CHALLENGE >>
In the records below, begin at the line containing "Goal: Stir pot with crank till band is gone" and end at the line containing "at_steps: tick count"; quote every line in that span exactly, including both boundary lines, and no others.

DATASET ROWS >>
■ ■ ■

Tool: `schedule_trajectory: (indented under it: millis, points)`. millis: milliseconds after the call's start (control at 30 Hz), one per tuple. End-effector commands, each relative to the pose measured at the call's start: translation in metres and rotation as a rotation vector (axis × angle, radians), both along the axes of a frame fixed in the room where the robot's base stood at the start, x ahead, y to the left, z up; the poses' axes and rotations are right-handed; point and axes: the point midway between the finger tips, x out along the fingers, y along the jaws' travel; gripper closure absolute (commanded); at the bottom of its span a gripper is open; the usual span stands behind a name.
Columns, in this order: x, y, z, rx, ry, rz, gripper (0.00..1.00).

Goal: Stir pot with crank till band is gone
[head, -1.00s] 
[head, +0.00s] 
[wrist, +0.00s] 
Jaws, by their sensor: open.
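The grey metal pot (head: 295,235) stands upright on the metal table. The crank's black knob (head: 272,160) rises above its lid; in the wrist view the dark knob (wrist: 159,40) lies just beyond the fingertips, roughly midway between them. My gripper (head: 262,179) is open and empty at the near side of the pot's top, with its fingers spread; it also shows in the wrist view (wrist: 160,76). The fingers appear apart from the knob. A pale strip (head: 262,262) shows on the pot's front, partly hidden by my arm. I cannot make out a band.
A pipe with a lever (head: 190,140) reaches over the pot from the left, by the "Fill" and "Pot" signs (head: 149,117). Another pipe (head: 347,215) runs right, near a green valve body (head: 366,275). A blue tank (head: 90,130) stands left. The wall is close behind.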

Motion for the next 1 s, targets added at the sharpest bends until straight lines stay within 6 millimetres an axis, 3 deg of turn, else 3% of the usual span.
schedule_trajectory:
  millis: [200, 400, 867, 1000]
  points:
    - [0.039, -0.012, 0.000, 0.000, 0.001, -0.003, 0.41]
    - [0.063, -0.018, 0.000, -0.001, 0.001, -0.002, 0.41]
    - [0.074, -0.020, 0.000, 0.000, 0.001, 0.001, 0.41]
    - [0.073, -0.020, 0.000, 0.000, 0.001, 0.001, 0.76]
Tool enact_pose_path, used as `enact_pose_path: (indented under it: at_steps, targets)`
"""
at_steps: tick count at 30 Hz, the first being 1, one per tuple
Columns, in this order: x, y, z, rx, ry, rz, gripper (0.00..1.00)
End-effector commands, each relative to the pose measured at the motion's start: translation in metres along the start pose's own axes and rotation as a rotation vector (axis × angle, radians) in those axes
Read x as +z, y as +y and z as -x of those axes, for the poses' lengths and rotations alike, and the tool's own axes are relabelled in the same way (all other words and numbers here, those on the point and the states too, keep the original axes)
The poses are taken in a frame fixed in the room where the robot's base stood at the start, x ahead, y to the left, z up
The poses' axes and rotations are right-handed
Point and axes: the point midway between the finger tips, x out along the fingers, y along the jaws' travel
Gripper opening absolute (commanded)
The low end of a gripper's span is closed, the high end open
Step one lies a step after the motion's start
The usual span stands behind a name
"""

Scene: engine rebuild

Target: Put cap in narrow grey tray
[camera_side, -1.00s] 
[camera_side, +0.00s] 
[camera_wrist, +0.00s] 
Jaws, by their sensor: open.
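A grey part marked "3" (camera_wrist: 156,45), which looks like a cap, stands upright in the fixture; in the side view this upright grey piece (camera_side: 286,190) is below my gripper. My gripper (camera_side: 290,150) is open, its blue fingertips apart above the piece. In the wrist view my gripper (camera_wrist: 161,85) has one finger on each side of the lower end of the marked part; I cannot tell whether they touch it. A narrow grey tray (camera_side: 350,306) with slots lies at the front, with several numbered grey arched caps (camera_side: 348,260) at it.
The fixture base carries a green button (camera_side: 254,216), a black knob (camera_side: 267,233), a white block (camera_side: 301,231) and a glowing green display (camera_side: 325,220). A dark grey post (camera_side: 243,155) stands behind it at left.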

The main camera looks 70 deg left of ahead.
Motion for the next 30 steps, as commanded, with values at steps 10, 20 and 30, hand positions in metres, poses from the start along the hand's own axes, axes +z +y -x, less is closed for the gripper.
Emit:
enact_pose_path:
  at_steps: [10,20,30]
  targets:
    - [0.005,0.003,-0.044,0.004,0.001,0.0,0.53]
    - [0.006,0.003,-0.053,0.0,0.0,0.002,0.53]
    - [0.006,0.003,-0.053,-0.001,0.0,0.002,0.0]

■ ■ ■

PROBLEM SOLUTION >>
Goal: Stir pot with crank till band is gone
[head, -1.00s] 
[head, +0.00s] 
[wrist, +0.00s] 
Jaws, by their sensor: open.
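The grey metal pot (head: 295,235) stands upright on the metal table. The crank's black knob (head: 272,160) rises above its lid; in the wrist view the dark knob (wrist: 159,40) lies just beyond the fingertips, roughly midway between them. My gripper (head: 262,179) is open and empty at the near side of the pot's top, with its fingers spread; it also shows in the wrist view (wrist: 160,76). The fingers appear apart from the knob. A pale strip (head: 262,262) shows on the pot's front, partly hidden by my arm. I cannot make out a band.
A pipe with a lever (head: 190,140) reaches over the pot from the left, by the "Fill" and "Pot" signs (head: 149,117). Another pipe (head: 347,215) runs right, near a green valve body (head: 366,275). A blue tank (head: 90,130) stands left. The wall is close behind.

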Motion for the next 1 s, targets added at the sharpest bends until straight lines stay within 6 millimetres an axis, 3 deg of turn, else 3% of the usual span.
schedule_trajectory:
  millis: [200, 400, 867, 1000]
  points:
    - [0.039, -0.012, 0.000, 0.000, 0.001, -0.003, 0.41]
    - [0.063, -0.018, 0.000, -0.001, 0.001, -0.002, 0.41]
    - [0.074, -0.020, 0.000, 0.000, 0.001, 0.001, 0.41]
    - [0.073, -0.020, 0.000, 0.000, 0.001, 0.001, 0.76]
Tool enact_pose_path, used as `enact_pose_path: (indented under it: at_steps, targets)`
"""
at_steps: tick count at 30 Hz, the first being 1, one per tuple

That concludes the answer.